I haven’t looked much at Mapes’s new material, but Hunter argues it’s time to re-open the issue of Bush’s National Guard service. In the current media culture the issue might get a fairer hearing than it got two years ago. However, I wouldn’t want to spend a lot of time on it right now; I think the issue of WMD manipulation, Traitorgate, and maybe Cheney’s Energy Task Force are more critical to the Cause, and that adds up to a lot of stuff on the public attention plate.

But when the day comes that all the other BushCo crimes and corruptions are laid out in the sunlight for all to see, then we will say, “… and about Dubya’s National Guard service ….”

NOTE TO NEW WOULD-BE COMMENTERS: Comments are closed on this topic. For those of you eager to explain to me how typewriters couldn’t have re-created MS Word defaults: You are wrong. High-end office electric typewriters of the 1970s were highly sophisticated machines that did many things ordinary typewriters could not do.
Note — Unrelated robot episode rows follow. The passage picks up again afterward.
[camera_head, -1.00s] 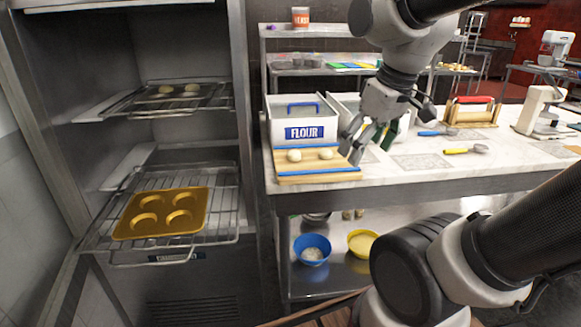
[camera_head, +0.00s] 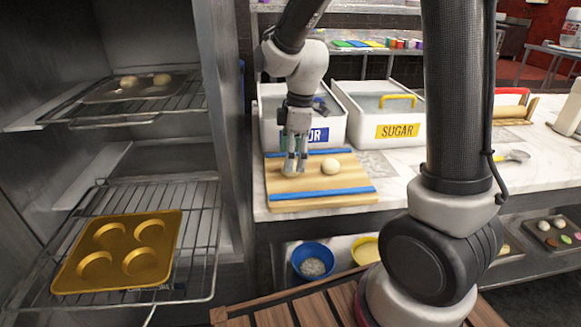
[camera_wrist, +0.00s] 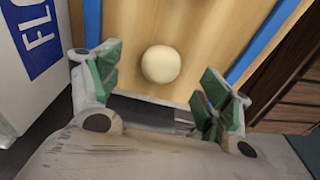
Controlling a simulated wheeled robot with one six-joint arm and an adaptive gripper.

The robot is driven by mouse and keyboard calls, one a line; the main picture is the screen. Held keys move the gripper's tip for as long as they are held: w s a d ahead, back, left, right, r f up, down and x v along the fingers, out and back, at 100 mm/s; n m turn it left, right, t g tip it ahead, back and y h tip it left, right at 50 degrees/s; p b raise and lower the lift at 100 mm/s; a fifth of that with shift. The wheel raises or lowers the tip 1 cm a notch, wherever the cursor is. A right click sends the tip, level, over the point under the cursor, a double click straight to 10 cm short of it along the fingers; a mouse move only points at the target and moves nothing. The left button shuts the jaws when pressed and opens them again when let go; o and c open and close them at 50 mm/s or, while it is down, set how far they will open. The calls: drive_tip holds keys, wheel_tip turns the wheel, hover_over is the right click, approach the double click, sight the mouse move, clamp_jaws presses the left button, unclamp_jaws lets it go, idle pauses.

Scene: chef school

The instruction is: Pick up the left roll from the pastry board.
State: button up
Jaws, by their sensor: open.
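The left roll, a pale round dough ball, shows in the wrist view (camera_wrist: 161,65) between and slightly beyond my two fingertips. It rests on the wooden pastry board (camera_head: 350,199), which has blue stripes along its edges. In the head view my gripper (camera_head: 296,166) points down over the board's left part, and its fingers partly hide the left roll. In the wrist view its green-padded fingers (camera_wrist: 165,88) are spread apart, with nothing held. The right roll (camera_head: 331,167) lies in plain sight on the board, to the right of my gripper.
White flour (camera_head: 330,134) and sugar (camera_head: 398,131) bins stand close behind the board. The oven rack at left holds a golden muffin tin (camera_head: 120,252). The marble counter (camera_head: 405,165) has clear room right of the board. Blue (camera_head: 313,262) and yellow bowls sit below.

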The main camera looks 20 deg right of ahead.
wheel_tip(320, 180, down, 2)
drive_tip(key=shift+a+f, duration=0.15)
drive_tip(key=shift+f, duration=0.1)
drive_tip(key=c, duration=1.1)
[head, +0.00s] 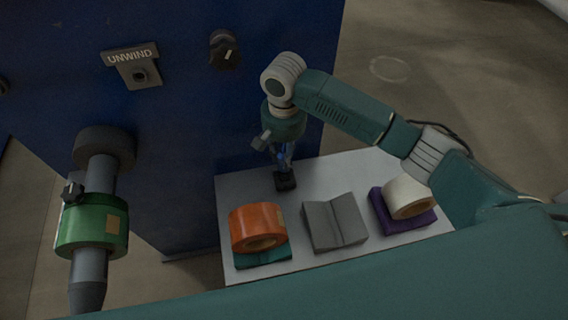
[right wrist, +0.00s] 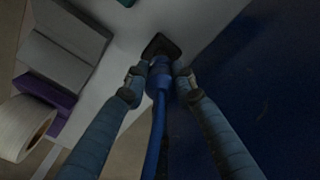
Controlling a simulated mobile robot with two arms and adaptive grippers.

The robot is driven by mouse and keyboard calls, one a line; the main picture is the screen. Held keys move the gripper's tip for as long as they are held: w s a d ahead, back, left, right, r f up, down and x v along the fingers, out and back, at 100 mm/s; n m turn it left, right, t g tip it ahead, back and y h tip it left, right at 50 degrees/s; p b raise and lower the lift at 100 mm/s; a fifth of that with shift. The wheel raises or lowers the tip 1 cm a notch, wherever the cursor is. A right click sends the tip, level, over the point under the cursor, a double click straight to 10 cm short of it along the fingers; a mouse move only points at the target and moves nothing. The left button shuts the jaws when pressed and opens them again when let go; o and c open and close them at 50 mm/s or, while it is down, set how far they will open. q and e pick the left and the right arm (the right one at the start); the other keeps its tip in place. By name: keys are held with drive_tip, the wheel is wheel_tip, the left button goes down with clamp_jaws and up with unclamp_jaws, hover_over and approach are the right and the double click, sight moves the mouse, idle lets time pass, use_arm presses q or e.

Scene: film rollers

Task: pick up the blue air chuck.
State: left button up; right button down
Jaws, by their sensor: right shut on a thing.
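The blue air chuck (right wrist: 159,68) shows in the right wrist view between the two fingertips of my right gripper (right wrist: 160,84), with a blue hose running from it toward the camera. Its far end is at a small black base (right wrist: 160,46) on the white table. In the head view my right gripper (head: 284,166) points down at the back of the table, above the black base (head: 285,181). It is shut on the chuck, which is mostly hidden there. I cannot tell whether the chuck is clear of the base. My left gripper is not in view.
On the white table (head: 330,181) are an orange roll (head: 257,226) on a teal block, a grey V-shaped cradle (head: 334,223) and a cream roll (head: 407,196) on a purple block (head: 421,223). A blue cabinet (head: 190,180) stands behind. A green roll (head: 92,226) sits on a shaft at left.

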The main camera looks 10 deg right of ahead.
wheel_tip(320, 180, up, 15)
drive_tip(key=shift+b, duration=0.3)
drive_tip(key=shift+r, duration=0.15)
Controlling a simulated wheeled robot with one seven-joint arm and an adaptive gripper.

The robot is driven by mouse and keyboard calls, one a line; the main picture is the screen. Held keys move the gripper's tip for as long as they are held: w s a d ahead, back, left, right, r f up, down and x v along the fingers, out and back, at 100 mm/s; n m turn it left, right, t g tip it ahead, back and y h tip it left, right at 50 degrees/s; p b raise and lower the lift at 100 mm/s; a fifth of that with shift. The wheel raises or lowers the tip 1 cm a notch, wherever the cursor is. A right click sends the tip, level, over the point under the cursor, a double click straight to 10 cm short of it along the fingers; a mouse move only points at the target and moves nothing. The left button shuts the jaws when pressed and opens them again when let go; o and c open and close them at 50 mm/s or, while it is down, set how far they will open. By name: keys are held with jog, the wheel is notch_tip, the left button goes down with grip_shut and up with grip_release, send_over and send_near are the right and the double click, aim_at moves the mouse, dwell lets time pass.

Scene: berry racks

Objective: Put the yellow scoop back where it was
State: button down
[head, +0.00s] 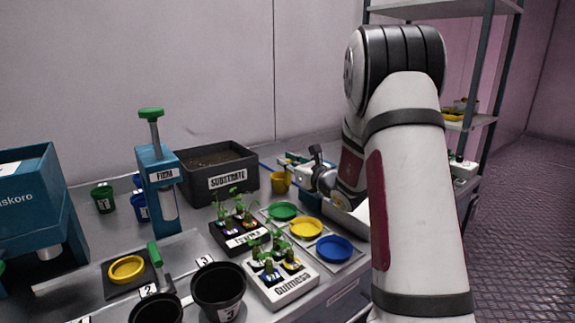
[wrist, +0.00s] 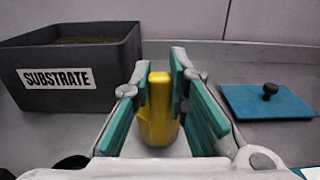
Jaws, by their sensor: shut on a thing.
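The yellow scoop (wrist: 158,118) is between the two teal-padded fingers of my gripper (wrist: 160,78) in the wrist view, its handle gripped and pointing toward the camera. In the head view the scoop (head: 280,182) shows beside the substrate box, at the end of my arm. My gripper is shut on it. The dark grey substrate box (wrist: 70,82) is left of the scoop in the wrist view; it also shows in the head view (head: 213,199). Whether the scoop touches the table cannot be told.
A blue lid with a black knob (wrist: 285,104) lies right of my gripper. A tray with green (head: 283,211), yellow (head: 306,228) and blue (head: 334,249) dishes stands in front, beside seedling racks (head: 240,240). A blue press (head: 157,180) stands left of the box.

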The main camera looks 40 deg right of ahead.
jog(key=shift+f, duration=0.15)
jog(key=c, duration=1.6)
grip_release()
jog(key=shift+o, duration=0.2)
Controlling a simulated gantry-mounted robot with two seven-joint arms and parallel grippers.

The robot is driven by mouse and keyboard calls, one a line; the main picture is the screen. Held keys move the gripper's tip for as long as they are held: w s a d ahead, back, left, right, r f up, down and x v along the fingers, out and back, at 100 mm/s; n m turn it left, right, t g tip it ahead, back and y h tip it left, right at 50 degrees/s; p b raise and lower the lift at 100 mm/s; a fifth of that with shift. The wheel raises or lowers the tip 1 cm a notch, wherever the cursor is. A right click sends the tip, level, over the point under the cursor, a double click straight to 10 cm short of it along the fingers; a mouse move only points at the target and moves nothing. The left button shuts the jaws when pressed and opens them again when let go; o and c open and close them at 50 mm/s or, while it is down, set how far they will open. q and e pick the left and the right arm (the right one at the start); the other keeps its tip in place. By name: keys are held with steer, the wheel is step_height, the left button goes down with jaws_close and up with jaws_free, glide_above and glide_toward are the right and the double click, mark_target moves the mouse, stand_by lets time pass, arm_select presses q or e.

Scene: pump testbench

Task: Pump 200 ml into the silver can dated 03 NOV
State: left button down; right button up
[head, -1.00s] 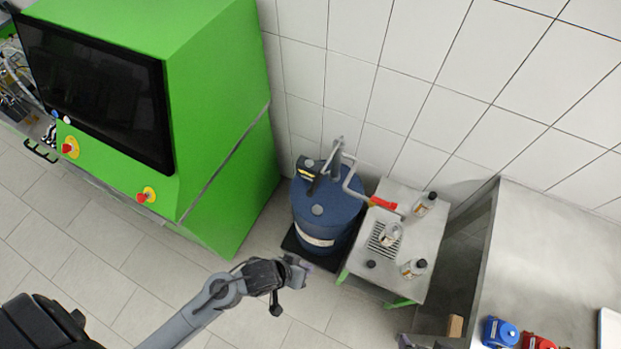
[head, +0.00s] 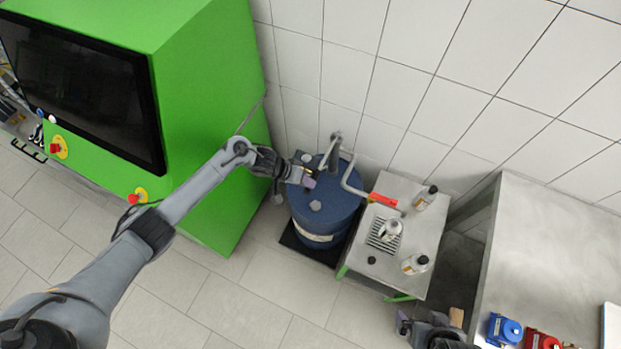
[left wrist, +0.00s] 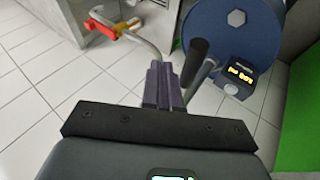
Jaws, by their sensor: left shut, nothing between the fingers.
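The blue drum (head: 322,222) stands by the tiled wall with a hand pump on it. The pump's hose ends in a red nozzle (head: 383,199) over the side table. A can (head: 389,231) stands on the grate, with two black-capped cans (head: 424,199) (head: 414,264) beside it; their dates are unreadable. My left gripper (head: 308,182) is shut and empty above the drum. In the left wrist view, the lever's black grip (left wrist: 196,61) is just right of the shut fingers (left wrist: 163,85); contact cannot be told. The counter display (left wrist: 240,74) glows yellow, its digits unclear. My right gripper (head: 404,324) shows at the bottom edge.
A loose black cap (head: 371,260) lies on the side table (head: 398,276). The green cabinet (head: 205,130) with a dark screen stands close to my left arm. A steel bench (head: 560,240) at right carries blue (head: 503,329) and red (head: 540,341) items.

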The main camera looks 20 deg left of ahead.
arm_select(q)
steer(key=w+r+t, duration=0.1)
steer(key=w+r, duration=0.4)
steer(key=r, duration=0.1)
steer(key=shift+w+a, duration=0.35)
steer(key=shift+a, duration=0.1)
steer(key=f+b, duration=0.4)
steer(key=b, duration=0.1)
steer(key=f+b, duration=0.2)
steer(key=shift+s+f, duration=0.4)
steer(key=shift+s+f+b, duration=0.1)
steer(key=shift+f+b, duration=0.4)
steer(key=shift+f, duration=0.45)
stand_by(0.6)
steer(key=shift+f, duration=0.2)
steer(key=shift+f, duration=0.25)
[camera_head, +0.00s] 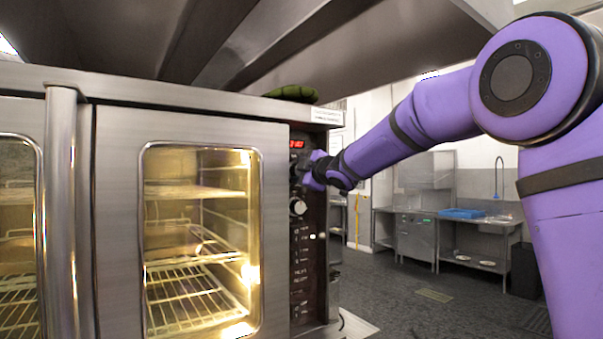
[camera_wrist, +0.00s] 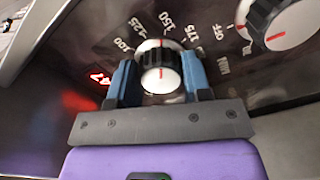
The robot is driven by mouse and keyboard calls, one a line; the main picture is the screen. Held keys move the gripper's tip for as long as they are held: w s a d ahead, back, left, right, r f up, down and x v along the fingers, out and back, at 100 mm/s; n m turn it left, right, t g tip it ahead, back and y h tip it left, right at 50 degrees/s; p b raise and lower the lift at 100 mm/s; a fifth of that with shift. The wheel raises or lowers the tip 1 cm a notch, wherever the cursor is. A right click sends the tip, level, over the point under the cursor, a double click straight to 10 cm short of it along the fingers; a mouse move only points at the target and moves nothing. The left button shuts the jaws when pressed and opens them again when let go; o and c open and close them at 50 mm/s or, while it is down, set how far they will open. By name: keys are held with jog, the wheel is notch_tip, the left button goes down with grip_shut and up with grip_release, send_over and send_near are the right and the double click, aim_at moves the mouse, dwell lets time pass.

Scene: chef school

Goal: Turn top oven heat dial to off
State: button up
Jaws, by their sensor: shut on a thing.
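The top heat dial (camera_wrist: 161,80) is a white knob with a black grip bar and a red line, ringed by printed temperature numbers. In the wrist view it sits between the two blue fingers of my gripper (camera_wrist: 160,75), which is shut on it. In the head view my gripper (camera_head: 306,168) reaches the oven's dark control panel (camera_head: 304,262) from the right, just below the red display (camera_head: 296,143), and hides most of this dial. The red line lies nearly vertical in the wrist view; which marking it points to is unclear.
A second white dial (camera_head: 298,207) sits lower on the panel; in the wrist view this dial (camera_wrist: 290,25) is at the upper right, near OFF lettering. The lit oven door (camera_head: 120,210) is shut at left. A hood hangs above. Floor to the right is open.

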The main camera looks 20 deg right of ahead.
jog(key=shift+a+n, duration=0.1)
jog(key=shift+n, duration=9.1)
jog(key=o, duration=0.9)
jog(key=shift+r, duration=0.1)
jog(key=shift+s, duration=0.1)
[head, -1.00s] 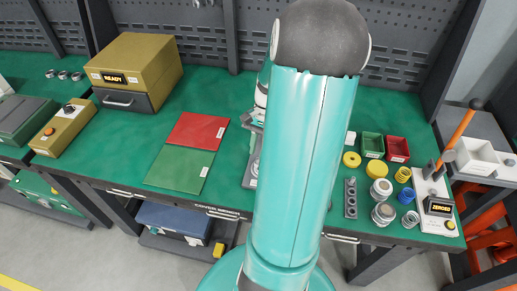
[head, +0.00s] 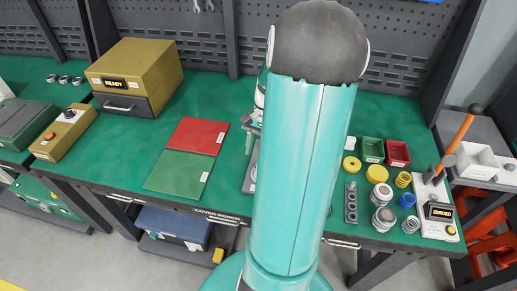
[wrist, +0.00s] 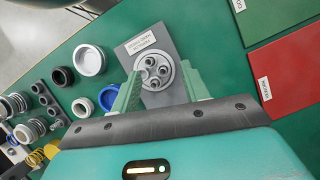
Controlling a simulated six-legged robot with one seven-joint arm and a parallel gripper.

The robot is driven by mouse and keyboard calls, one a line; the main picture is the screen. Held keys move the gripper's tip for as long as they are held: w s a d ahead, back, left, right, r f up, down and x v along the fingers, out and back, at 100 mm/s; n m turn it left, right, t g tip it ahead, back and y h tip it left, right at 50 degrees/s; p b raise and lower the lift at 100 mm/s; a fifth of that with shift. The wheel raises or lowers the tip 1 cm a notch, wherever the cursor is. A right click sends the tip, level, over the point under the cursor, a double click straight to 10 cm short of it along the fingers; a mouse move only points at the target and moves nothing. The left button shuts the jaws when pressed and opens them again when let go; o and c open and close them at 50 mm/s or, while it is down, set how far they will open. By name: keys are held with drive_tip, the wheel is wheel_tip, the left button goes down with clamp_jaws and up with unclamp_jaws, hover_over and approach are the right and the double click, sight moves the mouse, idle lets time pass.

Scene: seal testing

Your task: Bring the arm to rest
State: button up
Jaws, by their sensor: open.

In fact, the defaults written into the original MS Word were created to mimic office typewriters. If you are too young to have ever used these machines (or were otherwise occupied in the 1970s), please don’t bother explaining to me about the defaults. Tabs, line breaks, etc. — all accounted for. Including centering. At worst, on the high-end machines a good typist could keep centered lines to no more than about 1/32 of an inch off center, if not perfectly centered.

I used them a lot; I even typed a couple of Ph.D. dissertations on them. I know what the machines could do.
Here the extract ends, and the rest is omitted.